▸ Aim of the task
In the entries that follow, find the word "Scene" and report each line it is on.

[Begin]

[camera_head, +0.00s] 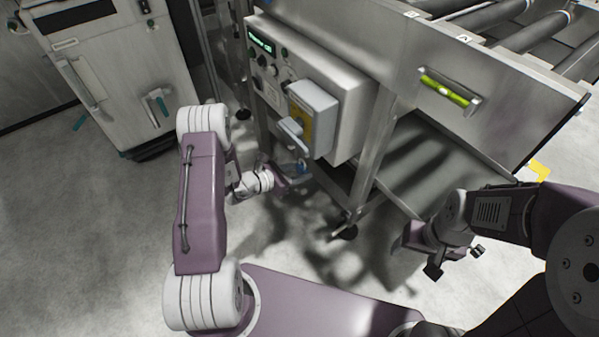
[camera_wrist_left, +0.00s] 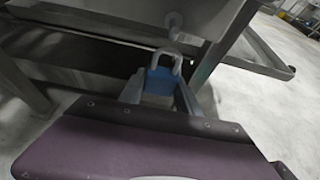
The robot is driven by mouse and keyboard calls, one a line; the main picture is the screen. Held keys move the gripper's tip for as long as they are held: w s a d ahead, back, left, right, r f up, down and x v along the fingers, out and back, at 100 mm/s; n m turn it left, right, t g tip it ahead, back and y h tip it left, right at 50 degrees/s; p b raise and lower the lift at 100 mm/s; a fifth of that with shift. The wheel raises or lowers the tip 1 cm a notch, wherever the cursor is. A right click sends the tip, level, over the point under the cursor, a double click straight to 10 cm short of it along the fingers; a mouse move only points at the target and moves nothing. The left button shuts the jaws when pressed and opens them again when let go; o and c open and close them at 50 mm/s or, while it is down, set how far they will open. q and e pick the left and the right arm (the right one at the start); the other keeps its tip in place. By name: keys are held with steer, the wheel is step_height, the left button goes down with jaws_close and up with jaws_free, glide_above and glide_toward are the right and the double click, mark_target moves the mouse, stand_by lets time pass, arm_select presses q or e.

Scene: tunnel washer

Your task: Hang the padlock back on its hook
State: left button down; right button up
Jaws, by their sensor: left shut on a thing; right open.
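A padlock with a blue body and a pale metal shackle (camera_wrist_left: 158,80) is held upright between the fingers of my left gripper (camera_wrist_left: 158,98). In the head view the padlock (camera_head: 301,167) is a small blue patch below the grey control box, and my left gripper (camera_head: 293,177) is there, partly hidden. In the left wrist view a short grey peg, seemingly the hook (camera_wrist_left: 173,25), sticks out just above the shackle. The shackle appears apart from it, though the depth gap is hard to judge. My right gripper (camera_head: 455,260) is open and empty over the floor.
The control box (camera_head: 345,100) with a lever switch (camera_head: 292,130) overhangs my left gripper. A metal frame leg (camera_head: 372,150) stands to its right. A white cabinet (camera_head: 110,75) is at the back left. The floor at left is clear.

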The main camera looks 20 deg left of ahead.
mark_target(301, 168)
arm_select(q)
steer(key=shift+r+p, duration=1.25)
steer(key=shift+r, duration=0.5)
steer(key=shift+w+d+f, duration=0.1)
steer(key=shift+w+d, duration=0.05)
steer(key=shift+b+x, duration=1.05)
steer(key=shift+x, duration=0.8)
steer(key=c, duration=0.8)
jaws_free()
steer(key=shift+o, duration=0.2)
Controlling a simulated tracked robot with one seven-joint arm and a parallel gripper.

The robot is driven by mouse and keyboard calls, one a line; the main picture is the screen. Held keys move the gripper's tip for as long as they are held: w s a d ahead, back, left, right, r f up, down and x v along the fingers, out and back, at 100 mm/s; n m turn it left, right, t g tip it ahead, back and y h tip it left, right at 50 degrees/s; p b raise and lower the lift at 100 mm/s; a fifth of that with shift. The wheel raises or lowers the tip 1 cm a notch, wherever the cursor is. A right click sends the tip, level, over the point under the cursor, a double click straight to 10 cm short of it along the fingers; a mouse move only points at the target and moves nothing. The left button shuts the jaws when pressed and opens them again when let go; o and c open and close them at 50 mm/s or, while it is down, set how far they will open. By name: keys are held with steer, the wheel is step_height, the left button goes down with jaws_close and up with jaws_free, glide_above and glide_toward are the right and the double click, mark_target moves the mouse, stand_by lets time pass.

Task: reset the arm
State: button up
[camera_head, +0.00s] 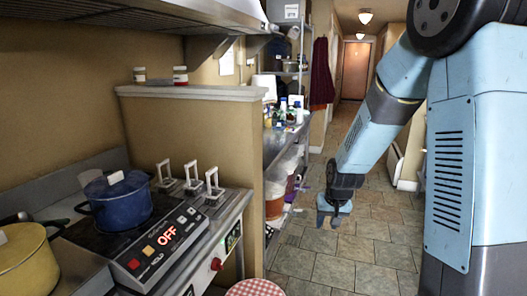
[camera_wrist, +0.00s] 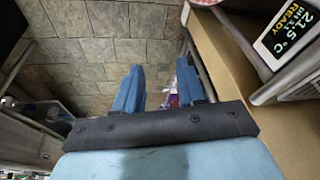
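My arm reaches down from the upper right of the head view, over the tiled floor. My gripper (camera_head: 334,212) hangs at its lower end, pointing down, to the right of the shelving by the partition. In the wrist view, my gripper (camera_wrist: 158,86) shows two blue fingers standing apart. Nothing is held between them. Tiled floor lies beyond, with a small purple and white item (camera_wrist: 172,99) near the right finger, too small to make out.
A tan partition (camera_head: 190,125) and shelves (camera_head: 288,140) with bottles stand behind. Tiled floor (camera_head: 355,255) is open below the arm.

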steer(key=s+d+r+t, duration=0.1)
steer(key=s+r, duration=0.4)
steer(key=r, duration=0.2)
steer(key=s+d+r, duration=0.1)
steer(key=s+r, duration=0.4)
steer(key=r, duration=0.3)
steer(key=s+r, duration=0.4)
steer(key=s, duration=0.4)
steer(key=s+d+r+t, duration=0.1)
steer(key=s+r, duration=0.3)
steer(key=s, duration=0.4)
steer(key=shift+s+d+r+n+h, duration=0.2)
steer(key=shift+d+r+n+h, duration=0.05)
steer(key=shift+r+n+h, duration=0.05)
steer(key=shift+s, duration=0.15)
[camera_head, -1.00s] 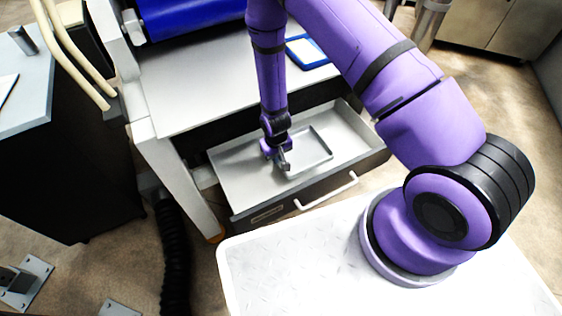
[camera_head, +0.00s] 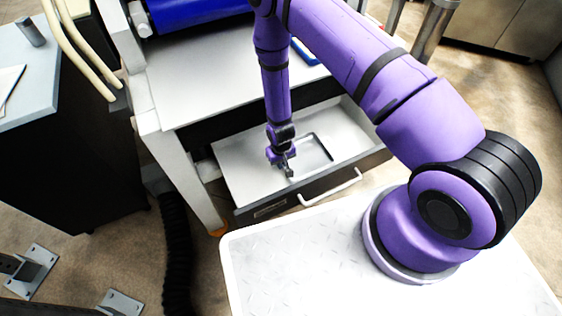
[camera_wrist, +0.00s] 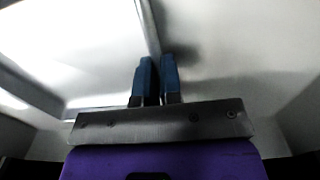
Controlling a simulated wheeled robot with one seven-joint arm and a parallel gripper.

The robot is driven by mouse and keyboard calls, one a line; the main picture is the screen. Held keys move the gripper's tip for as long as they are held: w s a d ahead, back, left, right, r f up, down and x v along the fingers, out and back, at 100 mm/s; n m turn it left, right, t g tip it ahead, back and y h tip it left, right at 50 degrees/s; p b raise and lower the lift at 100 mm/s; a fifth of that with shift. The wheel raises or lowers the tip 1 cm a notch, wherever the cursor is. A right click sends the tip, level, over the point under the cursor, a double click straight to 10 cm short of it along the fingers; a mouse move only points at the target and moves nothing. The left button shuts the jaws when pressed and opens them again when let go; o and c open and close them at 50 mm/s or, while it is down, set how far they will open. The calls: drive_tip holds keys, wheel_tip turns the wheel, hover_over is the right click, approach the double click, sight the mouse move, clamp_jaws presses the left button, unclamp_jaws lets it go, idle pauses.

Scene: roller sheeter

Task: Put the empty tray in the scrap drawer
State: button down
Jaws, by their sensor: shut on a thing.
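The empty tray (camera_head: 312,153) is a shallow pale rectangle with a raised rim. It is inside the open scrap drawer (camera_head: 243,172), towards the middle, and looks about flat; I cannot tell whether its base touches the drawer floor. My gripper (camera_head: 287,170) reaches down into the drawer at the tray's near-left side. In the wrist view, the blue fingertips of my gripper (camera_wrist: 157,78) are closed on the rim of the tray (camera_wrist: 85,45), which extends up and to the left. My wrist hides part of the tray's left side in the head view.
The drawer's white handle (camera_head: 330,188) faces the front. The sheeter's table (camera_head: 215,85) overhangs the drawer's back, with a blue roller (camera_head: 195,12) above. A dark cabinet (camera_head: 75,170) and black hose (camera_head: 177,250) are at left. Drawer floor is clear around the tray.

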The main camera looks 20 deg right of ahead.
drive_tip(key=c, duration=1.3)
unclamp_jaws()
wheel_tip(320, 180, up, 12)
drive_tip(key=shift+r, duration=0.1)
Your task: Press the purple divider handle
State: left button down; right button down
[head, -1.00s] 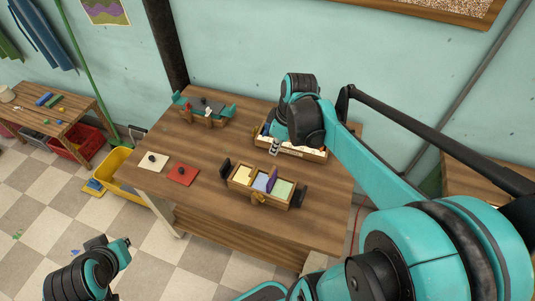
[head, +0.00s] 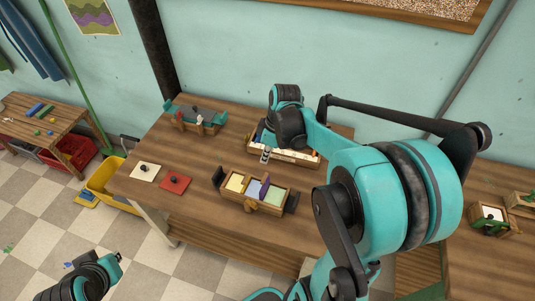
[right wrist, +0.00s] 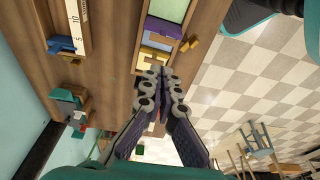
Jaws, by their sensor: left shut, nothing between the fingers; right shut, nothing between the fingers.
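The purple divider (head: 264,189) stands upright in a wooden box (head: 236,197) with yellow, blue and green compartments, near the table's front edge. My right gripper (head: 265,157) is shut and empty, behind the divider and apart from it, beside the white-labelled tray. In the right wrist view its closed fingertips (right wrist: 160,76) point towards the box's side. My left gripper (head: 118,258) is shut and empty, at lower left over the floor, away from the table.
The long wooden tray (head: 300,158) stands behind the box. A cream plate (head: 144,172) and a red plate (head: 175,184), each with a dark knob, lie to the left. A teal-and-wood holder (head: 195,118) stands at back left. The table's front right is clear.

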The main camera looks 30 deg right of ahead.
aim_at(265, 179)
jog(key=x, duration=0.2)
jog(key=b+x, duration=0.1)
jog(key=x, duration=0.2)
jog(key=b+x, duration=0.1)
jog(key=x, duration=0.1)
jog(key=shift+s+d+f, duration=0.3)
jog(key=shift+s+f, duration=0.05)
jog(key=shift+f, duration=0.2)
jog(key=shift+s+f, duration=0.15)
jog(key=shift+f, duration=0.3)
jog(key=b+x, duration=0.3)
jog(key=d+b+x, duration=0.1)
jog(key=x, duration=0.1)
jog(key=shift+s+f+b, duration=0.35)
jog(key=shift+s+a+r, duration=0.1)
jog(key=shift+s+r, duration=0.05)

[End]

▸ The reply
Scene: tunnel washer
Scene: roller sheeter

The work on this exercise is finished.